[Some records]
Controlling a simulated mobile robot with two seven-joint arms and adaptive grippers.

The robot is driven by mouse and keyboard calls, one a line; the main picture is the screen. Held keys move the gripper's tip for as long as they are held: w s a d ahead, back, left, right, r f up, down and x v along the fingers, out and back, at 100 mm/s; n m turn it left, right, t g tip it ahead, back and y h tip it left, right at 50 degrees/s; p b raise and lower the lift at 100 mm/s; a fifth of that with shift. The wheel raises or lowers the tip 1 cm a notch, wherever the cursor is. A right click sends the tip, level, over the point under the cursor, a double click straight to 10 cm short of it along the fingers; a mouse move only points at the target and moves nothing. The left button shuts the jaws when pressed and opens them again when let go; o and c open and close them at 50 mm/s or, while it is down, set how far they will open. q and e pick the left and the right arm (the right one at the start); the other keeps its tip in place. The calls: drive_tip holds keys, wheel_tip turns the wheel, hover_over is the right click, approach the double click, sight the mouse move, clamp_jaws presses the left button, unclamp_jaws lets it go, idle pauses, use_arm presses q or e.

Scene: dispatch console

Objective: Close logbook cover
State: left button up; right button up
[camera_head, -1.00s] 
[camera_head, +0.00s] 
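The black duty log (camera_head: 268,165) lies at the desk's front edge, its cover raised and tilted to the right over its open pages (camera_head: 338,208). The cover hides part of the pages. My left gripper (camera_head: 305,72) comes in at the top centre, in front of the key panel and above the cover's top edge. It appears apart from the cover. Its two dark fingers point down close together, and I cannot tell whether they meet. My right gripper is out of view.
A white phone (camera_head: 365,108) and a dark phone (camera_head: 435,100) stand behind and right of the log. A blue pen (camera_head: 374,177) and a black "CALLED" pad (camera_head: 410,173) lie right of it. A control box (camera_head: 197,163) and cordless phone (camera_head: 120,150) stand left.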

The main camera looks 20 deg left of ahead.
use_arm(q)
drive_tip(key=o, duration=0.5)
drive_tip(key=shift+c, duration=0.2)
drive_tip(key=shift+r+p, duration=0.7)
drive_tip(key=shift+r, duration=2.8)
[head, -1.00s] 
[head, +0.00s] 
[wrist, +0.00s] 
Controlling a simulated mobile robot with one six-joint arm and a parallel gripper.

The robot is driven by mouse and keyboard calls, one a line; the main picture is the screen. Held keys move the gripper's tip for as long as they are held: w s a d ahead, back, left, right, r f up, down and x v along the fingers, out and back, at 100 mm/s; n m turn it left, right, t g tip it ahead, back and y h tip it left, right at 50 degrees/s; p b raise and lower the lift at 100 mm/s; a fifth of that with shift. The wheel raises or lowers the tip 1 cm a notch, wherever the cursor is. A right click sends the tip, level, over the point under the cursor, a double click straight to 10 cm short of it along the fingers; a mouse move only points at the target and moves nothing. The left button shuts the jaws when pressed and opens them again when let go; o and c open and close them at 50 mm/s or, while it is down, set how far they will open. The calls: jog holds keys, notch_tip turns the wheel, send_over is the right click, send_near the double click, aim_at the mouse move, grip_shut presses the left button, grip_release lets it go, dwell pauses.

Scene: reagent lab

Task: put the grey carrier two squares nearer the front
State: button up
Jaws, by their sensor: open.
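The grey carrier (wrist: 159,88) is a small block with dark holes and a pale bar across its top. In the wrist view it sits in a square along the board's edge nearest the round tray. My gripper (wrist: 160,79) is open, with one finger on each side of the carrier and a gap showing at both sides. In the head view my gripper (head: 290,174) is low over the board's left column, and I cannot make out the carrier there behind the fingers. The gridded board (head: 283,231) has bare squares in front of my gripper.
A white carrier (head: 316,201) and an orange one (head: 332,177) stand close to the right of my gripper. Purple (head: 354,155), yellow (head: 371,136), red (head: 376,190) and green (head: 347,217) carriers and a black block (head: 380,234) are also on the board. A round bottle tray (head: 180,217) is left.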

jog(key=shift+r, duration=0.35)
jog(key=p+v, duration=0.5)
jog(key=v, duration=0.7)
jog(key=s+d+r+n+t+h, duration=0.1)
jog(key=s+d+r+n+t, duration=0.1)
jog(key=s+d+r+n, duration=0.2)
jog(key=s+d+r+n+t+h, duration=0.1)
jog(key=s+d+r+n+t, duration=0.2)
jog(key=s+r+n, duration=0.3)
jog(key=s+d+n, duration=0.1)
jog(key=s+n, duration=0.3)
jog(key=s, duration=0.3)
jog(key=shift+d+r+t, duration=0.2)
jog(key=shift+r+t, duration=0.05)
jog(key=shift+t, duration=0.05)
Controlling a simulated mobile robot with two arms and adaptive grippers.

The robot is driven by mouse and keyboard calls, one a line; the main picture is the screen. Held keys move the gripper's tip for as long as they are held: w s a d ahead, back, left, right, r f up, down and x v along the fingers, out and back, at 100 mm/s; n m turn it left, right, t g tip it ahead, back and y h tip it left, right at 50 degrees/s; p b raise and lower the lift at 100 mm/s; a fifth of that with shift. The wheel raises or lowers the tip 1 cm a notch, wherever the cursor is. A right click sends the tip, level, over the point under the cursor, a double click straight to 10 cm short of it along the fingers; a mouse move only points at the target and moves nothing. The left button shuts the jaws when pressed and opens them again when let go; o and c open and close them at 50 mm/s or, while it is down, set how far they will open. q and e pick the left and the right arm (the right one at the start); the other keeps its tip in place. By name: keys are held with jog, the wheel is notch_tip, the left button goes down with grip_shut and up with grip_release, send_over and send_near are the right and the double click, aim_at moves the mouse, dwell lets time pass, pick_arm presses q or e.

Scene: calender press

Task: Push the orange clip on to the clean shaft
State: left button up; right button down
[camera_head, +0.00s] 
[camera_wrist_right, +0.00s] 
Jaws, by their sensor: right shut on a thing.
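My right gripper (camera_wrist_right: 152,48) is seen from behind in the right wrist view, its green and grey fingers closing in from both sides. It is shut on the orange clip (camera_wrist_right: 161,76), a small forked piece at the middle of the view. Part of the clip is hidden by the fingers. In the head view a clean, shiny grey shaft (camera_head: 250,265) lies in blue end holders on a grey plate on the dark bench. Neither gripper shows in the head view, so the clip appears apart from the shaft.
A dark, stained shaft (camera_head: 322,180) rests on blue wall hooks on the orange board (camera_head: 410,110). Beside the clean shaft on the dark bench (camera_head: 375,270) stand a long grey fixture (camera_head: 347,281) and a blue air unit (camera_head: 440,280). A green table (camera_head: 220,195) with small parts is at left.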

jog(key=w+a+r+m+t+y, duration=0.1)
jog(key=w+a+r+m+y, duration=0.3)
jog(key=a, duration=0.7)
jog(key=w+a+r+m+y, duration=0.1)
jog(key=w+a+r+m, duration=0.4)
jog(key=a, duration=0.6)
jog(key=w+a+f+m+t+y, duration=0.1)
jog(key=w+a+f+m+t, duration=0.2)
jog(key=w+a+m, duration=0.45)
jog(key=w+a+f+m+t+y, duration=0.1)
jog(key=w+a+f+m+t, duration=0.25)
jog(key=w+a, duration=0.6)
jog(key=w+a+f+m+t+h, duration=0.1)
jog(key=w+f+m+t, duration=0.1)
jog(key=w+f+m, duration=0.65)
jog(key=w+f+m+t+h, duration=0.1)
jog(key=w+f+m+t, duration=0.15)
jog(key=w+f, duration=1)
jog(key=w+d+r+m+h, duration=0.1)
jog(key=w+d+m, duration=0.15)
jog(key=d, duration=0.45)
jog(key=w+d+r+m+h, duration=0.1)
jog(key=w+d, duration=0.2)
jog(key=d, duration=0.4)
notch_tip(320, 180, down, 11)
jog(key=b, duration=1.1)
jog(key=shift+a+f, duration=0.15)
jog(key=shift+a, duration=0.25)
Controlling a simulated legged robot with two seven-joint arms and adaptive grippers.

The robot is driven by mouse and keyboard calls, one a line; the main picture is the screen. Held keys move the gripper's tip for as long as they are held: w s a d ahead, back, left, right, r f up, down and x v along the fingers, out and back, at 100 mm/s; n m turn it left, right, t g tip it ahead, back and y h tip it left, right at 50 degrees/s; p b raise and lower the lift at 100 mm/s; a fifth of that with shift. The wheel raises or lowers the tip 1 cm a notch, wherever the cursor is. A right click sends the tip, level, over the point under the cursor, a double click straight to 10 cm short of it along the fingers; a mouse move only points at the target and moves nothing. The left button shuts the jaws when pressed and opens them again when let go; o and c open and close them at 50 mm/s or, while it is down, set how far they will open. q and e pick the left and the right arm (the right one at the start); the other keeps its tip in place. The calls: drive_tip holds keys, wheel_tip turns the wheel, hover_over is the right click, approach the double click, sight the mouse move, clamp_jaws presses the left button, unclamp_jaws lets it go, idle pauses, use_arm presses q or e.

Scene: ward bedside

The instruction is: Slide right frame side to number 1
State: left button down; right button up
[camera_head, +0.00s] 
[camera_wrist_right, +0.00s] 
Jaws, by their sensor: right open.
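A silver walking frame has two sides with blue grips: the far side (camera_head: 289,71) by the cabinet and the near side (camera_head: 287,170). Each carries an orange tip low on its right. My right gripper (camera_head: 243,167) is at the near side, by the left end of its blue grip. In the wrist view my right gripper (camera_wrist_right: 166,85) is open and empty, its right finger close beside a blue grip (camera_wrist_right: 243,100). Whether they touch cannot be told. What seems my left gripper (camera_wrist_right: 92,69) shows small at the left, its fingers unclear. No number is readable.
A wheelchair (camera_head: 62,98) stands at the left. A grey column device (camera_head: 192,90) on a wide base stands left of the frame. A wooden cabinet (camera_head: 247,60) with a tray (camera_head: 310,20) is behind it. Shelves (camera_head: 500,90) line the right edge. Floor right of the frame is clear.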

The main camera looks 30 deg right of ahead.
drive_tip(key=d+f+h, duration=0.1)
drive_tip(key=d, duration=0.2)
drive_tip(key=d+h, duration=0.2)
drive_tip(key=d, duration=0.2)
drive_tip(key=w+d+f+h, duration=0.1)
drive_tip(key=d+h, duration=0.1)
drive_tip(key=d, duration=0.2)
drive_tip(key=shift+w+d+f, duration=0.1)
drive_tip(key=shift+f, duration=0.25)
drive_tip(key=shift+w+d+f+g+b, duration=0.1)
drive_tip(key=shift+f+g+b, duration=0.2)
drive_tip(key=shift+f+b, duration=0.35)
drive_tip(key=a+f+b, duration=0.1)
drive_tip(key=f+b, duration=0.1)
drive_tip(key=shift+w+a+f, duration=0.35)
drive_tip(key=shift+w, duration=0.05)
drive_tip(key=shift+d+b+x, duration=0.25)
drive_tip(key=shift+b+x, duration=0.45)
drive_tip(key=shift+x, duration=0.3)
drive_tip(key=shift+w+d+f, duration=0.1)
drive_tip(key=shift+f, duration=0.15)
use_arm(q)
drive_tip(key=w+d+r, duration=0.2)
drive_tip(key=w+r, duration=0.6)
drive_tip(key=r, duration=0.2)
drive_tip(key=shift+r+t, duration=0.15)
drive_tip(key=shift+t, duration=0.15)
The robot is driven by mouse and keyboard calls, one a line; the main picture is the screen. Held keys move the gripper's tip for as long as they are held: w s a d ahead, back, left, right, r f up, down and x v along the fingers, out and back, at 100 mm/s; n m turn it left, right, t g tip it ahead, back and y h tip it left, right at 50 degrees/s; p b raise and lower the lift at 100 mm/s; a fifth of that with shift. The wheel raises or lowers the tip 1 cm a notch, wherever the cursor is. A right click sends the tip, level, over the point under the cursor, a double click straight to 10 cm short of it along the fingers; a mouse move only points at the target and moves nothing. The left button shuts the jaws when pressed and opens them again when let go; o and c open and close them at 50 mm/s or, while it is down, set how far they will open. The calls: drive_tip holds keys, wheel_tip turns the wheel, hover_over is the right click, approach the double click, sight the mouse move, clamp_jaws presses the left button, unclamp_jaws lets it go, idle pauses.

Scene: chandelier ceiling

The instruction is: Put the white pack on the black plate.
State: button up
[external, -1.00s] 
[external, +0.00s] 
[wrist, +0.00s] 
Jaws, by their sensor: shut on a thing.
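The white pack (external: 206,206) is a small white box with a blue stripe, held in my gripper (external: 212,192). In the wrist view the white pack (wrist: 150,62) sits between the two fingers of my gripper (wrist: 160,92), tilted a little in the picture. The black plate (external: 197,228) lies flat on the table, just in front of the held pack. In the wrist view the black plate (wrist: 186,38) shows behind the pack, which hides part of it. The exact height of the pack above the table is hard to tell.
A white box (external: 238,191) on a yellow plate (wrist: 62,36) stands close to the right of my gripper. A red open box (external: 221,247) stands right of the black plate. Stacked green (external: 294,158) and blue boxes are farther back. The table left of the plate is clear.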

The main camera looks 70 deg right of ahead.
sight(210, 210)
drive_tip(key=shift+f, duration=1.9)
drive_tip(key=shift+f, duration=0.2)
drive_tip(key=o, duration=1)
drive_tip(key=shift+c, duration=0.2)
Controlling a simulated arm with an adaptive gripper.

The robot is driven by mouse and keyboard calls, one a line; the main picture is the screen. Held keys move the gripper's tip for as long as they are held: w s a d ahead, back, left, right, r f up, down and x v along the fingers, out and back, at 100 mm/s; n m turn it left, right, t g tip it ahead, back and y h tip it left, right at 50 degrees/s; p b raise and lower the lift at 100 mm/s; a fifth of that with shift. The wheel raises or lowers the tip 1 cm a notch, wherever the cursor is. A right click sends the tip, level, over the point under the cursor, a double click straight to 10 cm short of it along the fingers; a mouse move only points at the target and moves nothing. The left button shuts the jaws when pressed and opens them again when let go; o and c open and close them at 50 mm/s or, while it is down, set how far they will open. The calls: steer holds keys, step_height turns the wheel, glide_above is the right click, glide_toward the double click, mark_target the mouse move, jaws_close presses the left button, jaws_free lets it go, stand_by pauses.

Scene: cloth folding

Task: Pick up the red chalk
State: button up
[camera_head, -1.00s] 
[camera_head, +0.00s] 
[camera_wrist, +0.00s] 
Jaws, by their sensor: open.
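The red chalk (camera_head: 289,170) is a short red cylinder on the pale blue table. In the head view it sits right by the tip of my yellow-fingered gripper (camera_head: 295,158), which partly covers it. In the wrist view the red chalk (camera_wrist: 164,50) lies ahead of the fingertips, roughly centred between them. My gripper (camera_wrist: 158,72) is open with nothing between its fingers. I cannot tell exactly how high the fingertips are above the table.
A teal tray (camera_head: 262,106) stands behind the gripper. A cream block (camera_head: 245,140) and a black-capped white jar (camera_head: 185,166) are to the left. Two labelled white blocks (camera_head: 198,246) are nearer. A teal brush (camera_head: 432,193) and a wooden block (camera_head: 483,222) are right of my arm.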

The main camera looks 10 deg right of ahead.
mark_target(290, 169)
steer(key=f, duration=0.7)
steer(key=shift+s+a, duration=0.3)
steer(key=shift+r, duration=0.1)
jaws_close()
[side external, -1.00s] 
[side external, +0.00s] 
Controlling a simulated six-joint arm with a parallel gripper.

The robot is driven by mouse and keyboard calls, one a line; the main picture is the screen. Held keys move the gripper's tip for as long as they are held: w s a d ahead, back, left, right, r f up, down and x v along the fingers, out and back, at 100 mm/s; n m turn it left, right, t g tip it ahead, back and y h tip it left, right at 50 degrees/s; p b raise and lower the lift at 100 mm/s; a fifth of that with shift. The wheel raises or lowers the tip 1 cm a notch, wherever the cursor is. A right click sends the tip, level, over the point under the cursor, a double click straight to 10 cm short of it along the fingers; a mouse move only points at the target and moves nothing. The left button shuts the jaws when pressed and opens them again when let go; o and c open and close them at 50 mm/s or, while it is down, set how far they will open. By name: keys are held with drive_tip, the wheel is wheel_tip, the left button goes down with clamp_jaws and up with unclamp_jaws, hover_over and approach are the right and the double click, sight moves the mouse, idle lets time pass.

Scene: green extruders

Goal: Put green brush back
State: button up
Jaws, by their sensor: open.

What to do: Write down every line of the data above that includes the string "grippers".

Output of the task:
Controlling a simulated mobile robot with two seven-joint arms and adaptive grippers.
Controlling a simulated mobile robot with two arms and adaptive grippers.
Controlling a simulated legged robot with two seven-joint arms and adaptive grippers.

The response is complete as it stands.